-- start of RECORD SET --
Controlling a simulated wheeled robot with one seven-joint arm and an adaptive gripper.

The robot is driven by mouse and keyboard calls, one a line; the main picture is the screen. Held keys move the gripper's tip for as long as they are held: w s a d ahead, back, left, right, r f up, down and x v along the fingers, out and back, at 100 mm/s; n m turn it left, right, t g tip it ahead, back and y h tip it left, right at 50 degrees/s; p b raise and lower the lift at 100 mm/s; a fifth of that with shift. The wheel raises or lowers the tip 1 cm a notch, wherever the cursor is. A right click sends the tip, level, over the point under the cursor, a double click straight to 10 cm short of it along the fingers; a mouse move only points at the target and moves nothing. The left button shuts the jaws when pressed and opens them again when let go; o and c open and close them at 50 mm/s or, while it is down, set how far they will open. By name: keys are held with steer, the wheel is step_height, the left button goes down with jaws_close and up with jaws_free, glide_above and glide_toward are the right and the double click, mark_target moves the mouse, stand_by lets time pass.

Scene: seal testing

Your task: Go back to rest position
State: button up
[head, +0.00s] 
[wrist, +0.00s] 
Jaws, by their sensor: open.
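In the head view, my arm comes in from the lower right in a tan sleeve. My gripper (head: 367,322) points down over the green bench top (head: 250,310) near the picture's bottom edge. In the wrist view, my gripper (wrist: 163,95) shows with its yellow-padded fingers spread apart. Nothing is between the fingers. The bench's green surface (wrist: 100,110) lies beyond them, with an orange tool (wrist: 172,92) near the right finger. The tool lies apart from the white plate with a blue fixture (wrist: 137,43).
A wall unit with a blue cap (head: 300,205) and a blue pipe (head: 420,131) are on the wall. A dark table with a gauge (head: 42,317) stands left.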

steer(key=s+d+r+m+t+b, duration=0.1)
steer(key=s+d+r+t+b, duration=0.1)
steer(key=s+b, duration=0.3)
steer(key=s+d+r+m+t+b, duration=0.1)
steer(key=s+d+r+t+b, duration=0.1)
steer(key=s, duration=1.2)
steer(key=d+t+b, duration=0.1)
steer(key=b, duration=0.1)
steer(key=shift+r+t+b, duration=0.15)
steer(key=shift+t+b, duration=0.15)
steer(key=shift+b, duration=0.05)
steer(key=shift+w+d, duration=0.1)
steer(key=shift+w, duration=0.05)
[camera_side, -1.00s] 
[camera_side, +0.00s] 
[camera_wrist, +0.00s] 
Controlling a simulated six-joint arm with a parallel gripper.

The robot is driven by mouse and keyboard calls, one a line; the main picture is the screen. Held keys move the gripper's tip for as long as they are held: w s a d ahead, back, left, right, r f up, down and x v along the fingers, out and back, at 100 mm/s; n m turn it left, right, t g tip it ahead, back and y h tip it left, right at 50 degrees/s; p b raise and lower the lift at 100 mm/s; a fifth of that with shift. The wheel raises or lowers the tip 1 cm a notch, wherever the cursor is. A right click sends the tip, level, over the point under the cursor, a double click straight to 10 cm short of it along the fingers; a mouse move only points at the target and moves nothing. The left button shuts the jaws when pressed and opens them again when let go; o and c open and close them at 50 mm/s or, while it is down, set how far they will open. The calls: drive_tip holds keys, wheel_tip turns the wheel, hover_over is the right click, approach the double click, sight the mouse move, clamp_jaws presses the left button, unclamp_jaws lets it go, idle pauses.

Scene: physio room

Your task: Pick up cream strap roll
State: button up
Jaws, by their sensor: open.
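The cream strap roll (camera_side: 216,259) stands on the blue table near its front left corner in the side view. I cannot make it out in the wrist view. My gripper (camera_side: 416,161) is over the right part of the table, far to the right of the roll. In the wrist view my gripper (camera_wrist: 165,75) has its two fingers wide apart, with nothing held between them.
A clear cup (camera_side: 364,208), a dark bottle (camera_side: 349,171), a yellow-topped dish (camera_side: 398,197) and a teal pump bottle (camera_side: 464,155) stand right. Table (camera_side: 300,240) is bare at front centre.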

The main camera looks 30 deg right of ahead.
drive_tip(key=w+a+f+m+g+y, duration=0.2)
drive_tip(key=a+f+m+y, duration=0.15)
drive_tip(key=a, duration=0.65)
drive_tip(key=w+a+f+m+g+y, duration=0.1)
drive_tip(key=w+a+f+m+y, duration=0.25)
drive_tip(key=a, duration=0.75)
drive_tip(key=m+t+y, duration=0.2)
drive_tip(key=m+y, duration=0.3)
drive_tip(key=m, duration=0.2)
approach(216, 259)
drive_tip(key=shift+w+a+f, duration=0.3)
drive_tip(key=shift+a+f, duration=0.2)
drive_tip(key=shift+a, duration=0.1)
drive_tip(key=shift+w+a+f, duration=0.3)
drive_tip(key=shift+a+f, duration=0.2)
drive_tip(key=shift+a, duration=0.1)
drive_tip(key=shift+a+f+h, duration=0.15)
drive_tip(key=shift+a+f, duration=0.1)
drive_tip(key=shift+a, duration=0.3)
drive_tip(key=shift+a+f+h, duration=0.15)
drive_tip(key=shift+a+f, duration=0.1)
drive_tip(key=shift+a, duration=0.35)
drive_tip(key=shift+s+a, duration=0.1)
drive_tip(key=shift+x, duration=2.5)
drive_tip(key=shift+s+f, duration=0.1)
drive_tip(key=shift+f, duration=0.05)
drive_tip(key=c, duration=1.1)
-- end of RECORD SET --
# EXERCISE INSTRUCTIONS:
Extract every line containing the string "task" from the material.

# RESPONSE:
Your task: Go back to rest position
Your task: Pick up cream strap roll

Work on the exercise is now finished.